Dozens of things will be demystified this evening: Both sunglasses and windshields count as the eyewear required by state law. Boots with two-inch heels are not a rider's friend, even when they're sold in Harley's own gear shop, because the added height throws off a rider's balance. Operator instruction and safety classes are affordable, even if the Harley itself is not.

And never, ever, under any circumstances, try to yank a dropped bike up with your arms.

• • •

Before showing them how to lift the bike, Greene asks the women to mount it while it rests on its side stand. Each woman easily throws a leg over the top and feels out the bike's size and center of gravity. One petite brunette – wearing precisely the boots that the clothing representative warned against riding in – rolls off the other side, taking the bike down with her.

"That's why we like engine guards," Greene says as the woman slips herself out from under the bike. The chrome guards look like two handles and protrude from both sides of the bike; in a real riding situation, this would help keep a leg from getting pinned by the engine or burned by the exhaust pipes. But on the cornflower-blue carpet, it's more of a convenience.

With the bike on the ground, Greene explains that even men who follow their first instinct – to reach over and wrench the thing upright using their arms – often regret it.

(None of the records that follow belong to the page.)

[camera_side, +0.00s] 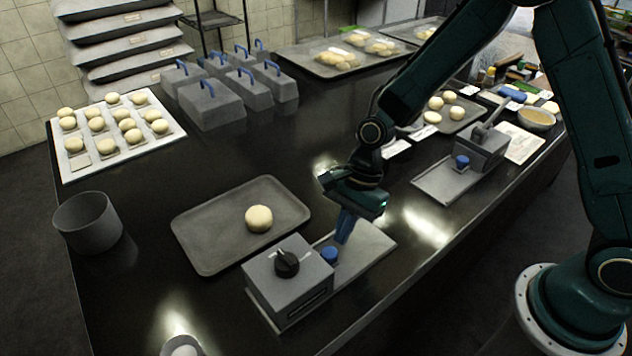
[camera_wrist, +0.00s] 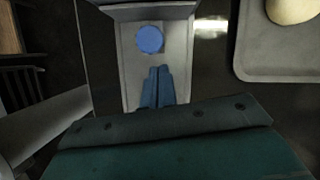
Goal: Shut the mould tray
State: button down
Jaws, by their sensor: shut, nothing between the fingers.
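A grey box with a black dial (camera_side: 288,262) stands at the front of the dark worktop. A flat grey tray (camera_side: 372,243) extends from its right side, pulled out. A blue knob (camera_side: 329,255) stands on the tray close to the box. My gripper (camera_side: 344,235) is shut and empty, pointing down over the tray, on the far side of the knob from the box. In the wrist view the blue fingers (camera_wrist: 159,72) are over the tray (camera_wrist: 131,85), a little apart from the round blue knob (camera_wrist: 150,39). Whether the fingertips touch the tray cannot be told.
A baking tray (camera_side: 205,235) with one dough ball (camera_side: 259,218) lies behind the box. A similar box with a lever (camera_side: 482,148) and extended tray (camera_side: 440,187) stands to the right. A grey bowl (camera_side: 87,224), grey lidded blocks (camera_side: 210,105) and a dough board (camera_side: 72,172) are farther left.

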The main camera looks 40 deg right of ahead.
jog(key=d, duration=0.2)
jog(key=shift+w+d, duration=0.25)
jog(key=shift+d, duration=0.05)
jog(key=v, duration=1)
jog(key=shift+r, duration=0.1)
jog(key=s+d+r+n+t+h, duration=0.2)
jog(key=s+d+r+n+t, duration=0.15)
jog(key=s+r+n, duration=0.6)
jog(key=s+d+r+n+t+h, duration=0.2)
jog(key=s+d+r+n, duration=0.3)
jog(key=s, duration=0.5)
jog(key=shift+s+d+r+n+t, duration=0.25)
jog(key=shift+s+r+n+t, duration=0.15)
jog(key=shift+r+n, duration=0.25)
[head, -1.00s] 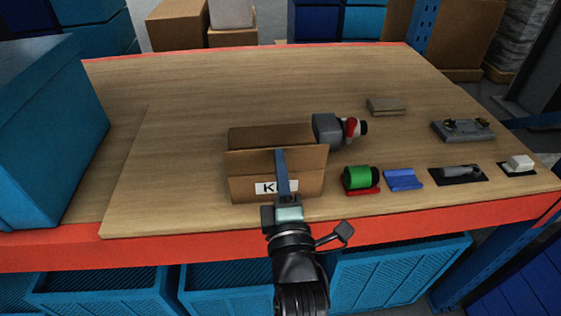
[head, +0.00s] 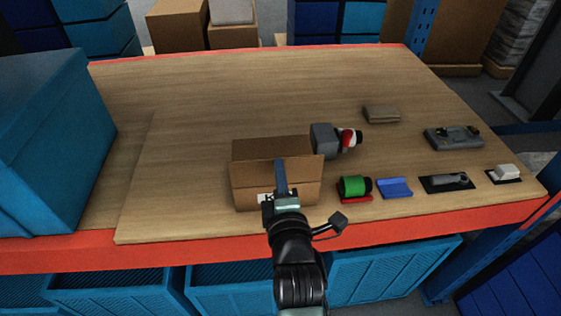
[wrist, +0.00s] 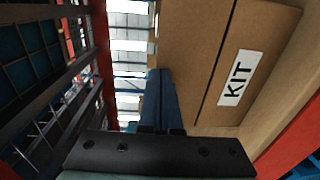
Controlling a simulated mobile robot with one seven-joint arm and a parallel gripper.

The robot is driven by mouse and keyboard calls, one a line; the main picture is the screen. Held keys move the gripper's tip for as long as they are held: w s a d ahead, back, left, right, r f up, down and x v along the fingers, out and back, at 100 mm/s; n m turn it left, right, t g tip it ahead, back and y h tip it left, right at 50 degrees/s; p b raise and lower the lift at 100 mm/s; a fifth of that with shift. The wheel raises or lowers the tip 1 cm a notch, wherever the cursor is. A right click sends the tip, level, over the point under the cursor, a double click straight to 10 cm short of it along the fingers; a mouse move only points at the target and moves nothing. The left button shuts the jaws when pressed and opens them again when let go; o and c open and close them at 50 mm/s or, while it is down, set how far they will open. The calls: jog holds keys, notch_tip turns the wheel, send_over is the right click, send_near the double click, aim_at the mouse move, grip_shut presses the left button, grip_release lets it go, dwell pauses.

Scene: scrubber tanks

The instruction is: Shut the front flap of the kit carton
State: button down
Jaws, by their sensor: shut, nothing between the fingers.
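The kit carton (head: 250,198) stands near the front edge of the workbench, with its printed front side towards me. Its front flap (head: 303,171) stands up from the top of the front side, and the carton's top looks open behind it. My gripper (head: 280,165) is shut and empty, its blue fingers in front of the middle of the flap. In the wrist view the fingers (wrist: 161,98) lie close beside the flap (wrist: 190,35), and the KIT label (wrist: 237,79) shows on the front side. I cannot tell whether the fingers touch the flap.
A grey tool with a red part (head: 325,139) lies behind the carton's right side. A green spool (head: 353,187), a blue holder (head: 394,188) and a black tray (head: 434,184) lie to the right. A large blue bin (head: 45,150) stands at left. The bench between is clear.

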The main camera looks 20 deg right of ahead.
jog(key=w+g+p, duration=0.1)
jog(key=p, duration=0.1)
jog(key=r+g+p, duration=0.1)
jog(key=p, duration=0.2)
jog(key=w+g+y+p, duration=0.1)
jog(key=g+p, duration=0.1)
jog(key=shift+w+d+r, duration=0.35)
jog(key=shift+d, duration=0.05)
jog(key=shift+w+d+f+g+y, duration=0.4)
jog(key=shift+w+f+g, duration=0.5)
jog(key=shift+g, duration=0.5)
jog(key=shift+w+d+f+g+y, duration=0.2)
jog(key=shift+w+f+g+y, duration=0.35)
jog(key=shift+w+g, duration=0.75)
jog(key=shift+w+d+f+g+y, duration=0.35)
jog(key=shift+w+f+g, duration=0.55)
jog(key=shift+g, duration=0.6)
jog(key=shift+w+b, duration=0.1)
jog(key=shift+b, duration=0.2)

It's best to do the thing that makes you look, to nonriders, a little silly.

"You want to back up to it, get your butt down lower than the seat, grab the lowest bar, and lean into the bike," Greene says.

A small blonde approaches backwards, squats, and pushes against the seat with her body, but too much of the bike's weight rests on her back.

"Get your butt down," Greene says, and the blonde protests that she doesn't have one.

"It's not that hard to do," another mumbles – but later confesses she's never tried it.

One by one, each woman gives the lifting a go, and most manage to raise the Sportster until it leans again on its sidestand. When the last woman succeeds, the group breaks out into applause.

"Are there any questions?" Greene asks.

"Is it okay to cry?" one woman pipes up.

Then smiling, she insists, "I'm just kidding."